GREEN, C.J., and THOMPSON, J., concur.

NOTES

[1] SCZO 4.24.260 provides as follows:

"(a) Zone Permitted. Sanitary landfill, garbage and refuse dumps are conditional uses in the agricultural, manufacturing and mining zones.

"(b) Conditional Standards.

"(1) Minimum lot area is ten acres.

"(2) There shall be standards and specifications as prescribed by the county health department."

[2] RCW 36.70.850 provides in part:

"Upon the filing of an appeal from an administrative determination, or from the action of the zoning adjustor, the board of adjustment shall set the time and place at which the matter will be considered. At least a ten day notice of such time and place together with one copy of the written appeal, shall be given to the official whose decision is being appealed. At least ten days notice of the time and place shall also be given to the adverse parties of record in the case."

SCZO 4.24.010(a) provides as follows:

"The conditional uses set forth in this chapter, because of their public convenience and necessity and their effect upon the neighborhood and the comprehensive plan may be permitted only upon the approval of the board of adjustment after due notice and public hearing, and a finding that such conditional use will not be detrimental to the general comprehensive plan and surrounding property."

[3] Glaspey & Sons, Inc. v.

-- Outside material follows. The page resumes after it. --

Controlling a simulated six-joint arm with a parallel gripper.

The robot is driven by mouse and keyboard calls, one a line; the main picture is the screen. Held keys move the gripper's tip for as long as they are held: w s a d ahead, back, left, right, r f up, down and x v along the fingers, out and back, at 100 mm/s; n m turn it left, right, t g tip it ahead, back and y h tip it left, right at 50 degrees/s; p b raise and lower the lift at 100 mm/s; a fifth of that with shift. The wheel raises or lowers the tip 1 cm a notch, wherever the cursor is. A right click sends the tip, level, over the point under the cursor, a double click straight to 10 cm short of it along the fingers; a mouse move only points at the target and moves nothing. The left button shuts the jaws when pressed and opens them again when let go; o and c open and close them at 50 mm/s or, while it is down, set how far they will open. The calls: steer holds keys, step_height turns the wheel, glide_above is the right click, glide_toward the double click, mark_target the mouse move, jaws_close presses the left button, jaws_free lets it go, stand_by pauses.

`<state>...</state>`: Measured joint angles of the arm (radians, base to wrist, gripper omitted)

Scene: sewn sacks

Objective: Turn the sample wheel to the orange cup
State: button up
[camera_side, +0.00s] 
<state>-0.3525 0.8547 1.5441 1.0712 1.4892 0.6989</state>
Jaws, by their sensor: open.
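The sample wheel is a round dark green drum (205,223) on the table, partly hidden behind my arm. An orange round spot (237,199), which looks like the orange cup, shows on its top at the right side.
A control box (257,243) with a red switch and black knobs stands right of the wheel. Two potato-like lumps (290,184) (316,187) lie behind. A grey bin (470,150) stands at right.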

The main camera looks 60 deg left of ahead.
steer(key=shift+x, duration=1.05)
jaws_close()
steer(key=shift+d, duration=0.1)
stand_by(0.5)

Conrad, 83 Wash. 2d 707, 521 P.2d 1173 (1974) involves zoning and is distinguishable in that different notice statutes, RCW 36.70.590 and .630 apply; RCW 36.70.850 also applies here.

[4] RCW 36.70.840 provides as follows:

"Upon the filing of an application for a conditional use permit... the board of adjustment shall set the time and place for a public hearing on such matter, and written notice thereof shall be addressed through the United States mail to all property owners of record within a radius of three hundred feet of the exterior boundaries of subject property. The written notice shall be mailed not less than twelve days prior to the hearing."